Dia de chuva

Na dureza das demoras, logo as penso necessárias. Há um tempo para cada coisa e que eu saiba sempre o meu lugar, mesmo que ninguém enxergue.

Difícil é vislumbrar algo em meio a essa neblina. Indizível medo do escuro. Tem que ser muito dono para encarar estar só e se bastar. Engraçado essa gente escrevendo para outros lerem aquilo que eles próprios estão precisando. Deve ser um tipo de autoajuda misturada com inspiração. No fundo todo mundo quer um amor, disso eu sei bem. Cada toque deixa marca, pode crer. Quando a música acaba, a festa termina, cessam os risos disfarçados de segurança no efeito do álcool e cada um por si só no ninho se afoga um pouco mais.

Tantas vezes elas já quiseram nascer e mantive no útero, por preguiça ou por achar que não tinham valor.
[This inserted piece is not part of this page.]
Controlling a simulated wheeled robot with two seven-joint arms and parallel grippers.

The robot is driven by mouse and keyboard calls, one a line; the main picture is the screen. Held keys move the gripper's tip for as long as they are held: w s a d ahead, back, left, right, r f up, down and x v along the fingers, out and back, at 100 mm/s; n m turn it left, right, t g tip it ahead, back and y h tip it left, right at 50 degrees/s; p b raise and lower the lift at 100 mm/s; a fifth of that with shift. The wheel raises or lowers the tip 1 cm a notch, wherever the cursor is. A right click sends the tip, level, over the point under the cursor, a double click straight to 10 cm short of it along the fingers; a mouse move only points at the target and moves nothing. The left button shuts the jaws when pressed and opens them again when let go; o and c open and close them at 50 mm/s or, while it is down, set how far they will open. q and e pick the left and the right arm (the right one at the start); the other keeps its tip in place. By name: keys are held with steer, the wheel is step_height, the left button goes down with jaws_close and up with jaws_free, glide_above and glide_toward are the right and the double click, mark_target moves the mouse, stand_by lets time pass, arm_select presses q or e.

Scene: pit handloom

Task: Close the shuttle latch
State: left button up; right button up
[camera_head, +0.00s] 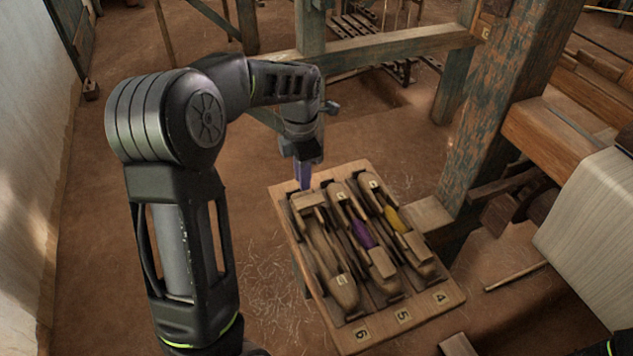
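Three wooden shuttles lie side by side on a wooden board. The left shuttle (328,255) has a small block (309,200) at its far end and shows no coloured yarn. The middle shuttle (345,217) shows purple yarn (363,234). The right shuttle (372,199) shows yellow yarn (392,218). I cannot tell which small part is the latch or how it stands. My left gripper (303,186) points down at the far end of the left shuttle, close to its block. Contact is unclear, and its fingers overlap in this view. My right gripper is out of view.
The board (384,328) carries number tags 6, 5 and 4 along its near edge. A thick worn loom post (495,110) stands to its right, and a wooden beam (400,42) crosses behind. A pale cloth roll (600,225) is at far right. The floor left of the board is open.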

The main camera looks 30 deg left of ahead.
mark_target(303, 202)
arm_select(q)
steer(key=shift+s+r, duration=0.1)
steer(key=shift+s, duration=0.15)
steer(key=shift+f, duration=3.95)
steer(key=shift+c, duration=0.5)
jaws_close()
Que bobagem! O que importa é transbordar. Perda de tempo não ir além. Então deixo essas gotas me molharem as partes salientes, como naquele tempo em que no alto do barranco eu do banco olhava as luzes das ruas bem menos povoadas dessa vila. Era incrível e suficiente. Qualquer enredo era bom. Dava assunto por horas, até dias. Faltavam preocupações, sobravam sonhos.

No canto os guarda-chuvas que vem repousar juntos. Cada um trouxe sua história. Os encharcados viajaram maiores distâncias. Provável que igualmente cheios d’água, devem estar os pés e as meias dos que aqui chegaram driblando as poças. Há também os quase secos. Devem ter se exposto por poucos metros, do conforto dos carros até aqui. Igualmente indispensáveis. Para trás ficaram os que minutos depois, já tinham se esquecido, também os que restaram partidos de ausência os corações.

Já imagino gente reclamando que chove justo hoje. São Pedro deve apertar as chaves por entre os dedos de raiva dessa gente que nunca está contente. Eu só te peço: molha-me devagarinho, que é para ver se eu gravo bem essas gotas e faço delas o rio que preciso navegar até a chegada que mereço. E que quando findar a viagem, tenha tantos motivos para aplaudir o caminho, que você diga satisfeito: Ele está aqui!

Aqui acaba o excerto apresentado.